Write out the material below again, unchanged.
────────────────────────────────────────
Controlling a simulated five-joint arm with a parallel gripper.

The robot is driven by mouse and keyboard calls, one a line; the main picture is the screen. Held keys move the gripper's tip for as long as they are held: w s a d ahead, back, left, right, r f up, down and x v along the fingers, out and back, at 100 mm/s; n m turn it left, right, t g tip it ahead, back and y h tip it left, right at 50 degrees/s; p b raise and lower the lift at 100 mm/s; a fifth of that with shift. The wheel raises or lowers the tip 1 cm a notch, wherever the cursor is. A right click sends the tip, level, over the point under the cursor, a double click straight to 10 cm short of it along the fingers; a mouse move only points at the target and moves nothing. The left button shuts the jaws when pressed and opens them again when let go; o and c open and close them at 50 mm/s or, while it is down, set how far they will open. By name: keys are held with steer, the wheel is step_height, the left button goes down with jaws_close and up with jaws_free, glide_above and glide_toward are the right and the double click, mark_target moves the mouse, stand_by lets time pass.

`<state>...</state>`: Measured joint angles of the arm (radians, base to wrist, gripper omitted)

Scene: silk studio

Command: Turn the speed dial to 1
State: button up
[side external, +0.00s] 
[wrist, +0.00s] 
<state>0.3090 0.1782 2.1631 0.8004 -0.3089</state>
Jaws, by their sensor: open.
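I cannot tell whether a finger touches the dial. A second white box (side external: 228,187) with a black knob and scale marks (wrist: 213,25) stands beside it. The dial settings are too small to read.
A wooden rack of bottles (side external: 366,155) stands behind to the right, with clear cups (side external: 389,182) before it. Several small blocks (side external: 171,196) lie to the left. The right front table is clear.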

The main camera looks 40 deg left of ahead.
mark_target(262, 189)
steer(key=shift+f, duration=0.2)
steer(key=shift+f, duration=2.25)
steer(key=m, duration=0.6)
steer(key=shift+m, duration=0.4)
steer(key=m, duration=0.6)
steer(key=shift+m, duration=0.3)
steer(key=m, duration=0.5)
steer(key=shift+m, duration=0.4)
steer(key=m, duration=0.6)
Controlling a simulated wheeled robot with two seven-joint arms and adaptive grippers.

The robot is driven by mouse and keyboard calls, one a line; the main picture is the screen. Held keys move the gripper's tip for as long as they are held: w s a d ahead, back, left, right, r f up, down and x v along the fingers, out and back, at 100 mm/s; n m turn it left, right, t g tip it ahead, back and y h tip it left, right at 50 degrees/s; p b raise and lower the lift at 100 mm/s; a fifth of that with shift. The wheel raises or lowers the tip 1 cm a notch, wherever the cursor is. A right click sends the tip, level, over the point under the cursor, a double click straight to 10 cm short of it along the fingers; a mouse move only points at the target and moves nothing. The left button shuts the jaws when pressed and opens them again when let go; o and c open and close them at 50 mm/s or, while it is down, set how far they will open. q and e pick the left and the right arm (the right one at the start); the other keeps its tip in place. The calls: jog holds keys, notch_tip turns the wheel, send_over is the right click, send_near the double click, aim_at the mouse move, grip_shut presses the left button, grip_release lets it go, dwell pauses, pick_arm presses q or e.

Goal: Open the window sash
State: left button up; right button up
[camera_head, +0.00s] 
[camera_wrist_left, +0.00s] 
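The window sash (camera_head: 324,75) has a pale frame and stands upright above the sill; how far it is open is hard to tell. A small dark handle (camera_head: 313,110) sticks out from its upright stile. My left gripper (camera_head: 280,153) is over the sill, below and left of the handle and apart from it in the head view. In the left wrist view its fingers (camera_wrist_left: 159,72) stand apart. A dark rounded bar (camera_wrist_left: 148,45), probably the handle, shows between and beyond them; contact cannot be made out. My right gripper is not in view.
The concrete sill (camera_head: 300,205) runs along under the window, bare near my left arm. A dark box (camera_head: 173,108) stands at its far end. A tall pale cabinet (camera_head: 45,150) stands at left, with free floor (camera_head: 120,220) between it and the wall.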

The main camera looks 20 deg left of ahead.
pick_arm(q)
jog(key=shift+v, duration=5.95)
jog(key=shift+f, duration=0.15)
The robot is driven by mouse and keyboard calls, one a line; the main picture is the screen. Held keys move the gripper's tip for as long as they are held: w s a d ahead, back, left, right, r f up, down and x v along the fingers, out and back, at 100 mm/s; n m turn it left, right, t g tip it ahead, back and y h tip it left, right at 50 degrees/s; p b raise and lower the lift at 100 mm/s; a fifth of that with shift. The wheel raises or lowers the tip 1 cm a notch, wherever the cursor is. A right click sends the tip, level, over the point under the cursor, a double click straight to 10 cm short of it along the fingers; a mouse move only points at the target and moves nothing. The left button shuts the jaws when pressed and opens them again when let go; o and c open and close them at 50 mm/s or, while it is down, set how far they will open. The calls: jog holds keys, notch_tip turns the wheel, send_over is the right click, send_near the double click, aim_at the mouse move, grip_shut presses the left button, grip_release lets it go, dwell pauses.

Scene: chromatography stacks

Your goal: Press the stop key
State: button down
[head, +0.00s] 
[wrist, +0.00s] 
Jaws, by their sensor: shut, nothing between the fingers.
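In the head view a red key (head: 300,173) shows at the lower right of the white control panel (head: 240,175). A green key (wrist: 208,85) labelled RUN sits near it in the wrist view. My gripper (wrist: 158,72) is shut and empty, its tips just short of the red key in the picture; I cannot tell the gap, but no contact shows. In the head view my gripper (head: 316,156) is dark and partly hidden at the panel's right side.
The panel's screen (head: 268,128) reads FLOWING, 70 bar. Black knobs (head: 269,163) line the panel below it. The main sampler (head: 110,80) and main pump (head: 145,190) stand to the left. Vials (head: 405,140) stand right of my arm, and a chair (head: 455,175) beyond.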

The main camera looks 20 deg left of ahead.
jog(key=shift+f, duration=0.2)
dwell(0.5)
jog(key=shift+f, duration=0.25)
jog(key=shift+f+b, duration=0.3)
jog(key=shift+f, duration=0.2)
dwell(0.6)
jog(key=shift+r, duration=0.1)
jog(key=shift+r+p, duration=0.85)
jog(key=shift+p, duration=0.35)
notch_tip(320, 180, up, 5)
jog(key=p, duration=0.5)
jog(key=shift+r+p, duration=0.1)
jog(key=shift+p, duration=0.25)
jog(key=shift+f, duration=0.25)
────────────────────────────────────────
**The output**
Controlling a simulated five-joint arm with a parallel gripper.

The robot is driven by mouse and keyboard calls, one a line; the main picture is the screen. Held keys move the gripper's tip for as long as they are held: w s a d ahead, back, left, right, r f up, down and x v along the fingers, out and back, at 100 mm/s; n m turn it left, right, t g tip it ahead, back and y h tip it left, right at 50 degrees/s; p b raise and lower the lift at 100 mm/s; a fifth of that with shift. The wheel raises or lowers the tip 1 cm a notch, wherever the cursor is. A right click sends the tip, level, over the point under the cursor, a double click straight to 10 cm short of it along the fingers; a mouse move only points at the target and moves nothing. The left button shuts the jaws when pressed and opens them again when let go; o and c open and close them at 50 mm/s or, while it is down, set how far they will open. By name: keys are held with steer, the wheel is step_height, the left button goes down with jaws_close and up with jaws_free, glide_above and glide_toward are the right and the double click, mark_target moves the mouse, stand_by lets time pass.

`<state>...</state>`: Measured joint angles of the arm (radians, base to wrist, gripper omitted)

Scene: silk studio

Command: Turn the speed dial to 1
State: button up
[side external, +0.00s] 
[wrist, +0.00s] 
<state>0.3090 0.1782 2.1631 0.8004 -0.3089</state>
Jaws, by their sensor: open.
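I cannot tell whether a finger touches the dial. A second white box (side external: 228,187) with a black knob and scale marks (wrist: 213,25) stands beside it. The dial settings are too small to read.
A wooden rack of bottles (side external: 366,155) stands behind to the right, with clear cups (side external: 389,182) before it. Several small blocks (side external: 171,196) lie to the left. The right front table is clear.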

The main camera looks 40 deg left of ahead.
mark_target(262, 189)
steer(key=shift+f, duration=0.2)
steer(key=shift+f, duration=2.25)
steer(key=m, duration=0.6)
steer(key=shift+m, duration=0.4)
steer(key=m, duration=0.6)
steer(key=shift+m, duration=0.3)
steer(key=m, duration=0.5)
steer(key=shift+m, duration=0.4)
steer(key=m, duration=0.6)
Controlling a simulated wheeled robot with two seven-joint arms and adaptive grippers.

The robot is driven by mouse and keyboard calls, one a line; the main picture is the screen. Held keys move the gripper's tip for as long as they are held: w s a d ahead, back, left, right, r f up, down and x v along the fingers, out and back, at 100 mm/s; n m turn it left, right, t g tip it ahead, back and y h tip it left, right at 50 degrees/s; p b raise and lower the lift at 100 mm/s; a fifth of that with shift. The wheel raises or lowers the tip 1 cm a notch, wherever the cursor is. A right click sends the tip, level, over the point under the cursor, a double click straight to 10 cm short of it along the fingers; a mouse move only points at the target and moves nothing. The left button shuts the jaws when pressed and opens them again when let go; o and c open and close them at 50 mm/s or, while it is down, set how far they will open. q and e pick the left and the right arm (the right one at the start); the other keeps its tip in place. The calls: jog holds keys, notch_tip turns the wheel, send_over is the right click, send_near the double click, aim_at the mouse move, grip_shut presses the left button, grip_release lets it go, dwell pauses, pick_arm presses q or e.

Goal: Open the window sash
State: left button up; right button up
[camera_head, +0.00s] 
[camera_wrist_left, +0.00s] 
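The window sash (camera_head: 324,75) has a pale frame and stands upright above the sill; how far it is open is hard to tell. A small dark handle (camera_head: 313,110) sticks out from its upright stile. My left gripper (camera_head: 280,153) is over the sill, below and left of the handle and apart from it in the head view. In the left wrist view its fingers (camera_wrist_left: 159,72) stand apart. A dark rounded bar (camera_wrist_left: 148,45), probably the handle, shows between and beyond them; contact cannot be made out. My right gripper is not in view.
The concrete sill (camera_head: 300,205) runs along under the window, bare near my left arm. A dark box (camera_head: 173,108) stands at its far end. A tall pale cabinet (camera_head: 45,150) stands at left, with free floor (camera_head: 120,220) between it and the wall.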

The main camera looks 20 deg left of ahead.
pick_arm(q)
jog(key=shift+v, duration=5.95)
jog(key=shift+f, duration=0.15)
The robot is driven by mouse and keyboard calls, one a line; the main picture is the screen. Held keys move the gripper's tip for as long as they are held: w s a d ahead, back, left, right, r f up, down and x v along the fingers, out and back, at 100 mm/s; n m turn it left, right, t g tip it ahead, back and y h tip it left, right at 50 degrees/s; p b raise and lower the lift at 100 mm/s; a fifth of that with shift. The wheel raises or lowers the tip 1 cm a notch, wherever the cursor is. A right click sends the tip, level, over the point under the cursor, a double click straight to 10 cm short of it along the fingers; a mouse move only points at the target and moves nothing. The left button shuts the jaws when pressed and opens them again when let go; o and c open and close them at 50 mm/s or, while it is down, set how far they will open. The calls: jog holds keys, notch_tip turns the wheel, send_over is the right click, send_near the double click, aim_at the mouse move, grip_shut presses the left button, grip_release lets it go, dwell pauses.

Scene: chromatography stacks

Your goal: Press the stop key
State: button down
[head, +0.00s] 
[wrist, +0.00s] 
Jaws, by their sensor: shut, nothing between the fingers.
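In the head view a red key (head: 300,173) shows at the lower right of the white control panel (head: 240,175). A green key (wrist: 208,85) labelled RUN sits near it in the wrist view. My gripper (wrist: 158,72) is shut and empty, its tips just short of the red key in the picture; I cannot tell the gap, but no contact shows. In the head view my gripper (head: 316,156) is dark and partly hidden at the panel's right side.
The panel's screen (head: 268,128) reads FLOWING, 70 bar. Black knobs (head: 269,163) line the panel below it. The main sampler (head: 110,80) and main pump (head: 145,190) stand to the left. Vials (head: 405,140) stand right of my arm, and a chair (head: 455,175) beyond.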

The main camera looks 20 deg left of ahead.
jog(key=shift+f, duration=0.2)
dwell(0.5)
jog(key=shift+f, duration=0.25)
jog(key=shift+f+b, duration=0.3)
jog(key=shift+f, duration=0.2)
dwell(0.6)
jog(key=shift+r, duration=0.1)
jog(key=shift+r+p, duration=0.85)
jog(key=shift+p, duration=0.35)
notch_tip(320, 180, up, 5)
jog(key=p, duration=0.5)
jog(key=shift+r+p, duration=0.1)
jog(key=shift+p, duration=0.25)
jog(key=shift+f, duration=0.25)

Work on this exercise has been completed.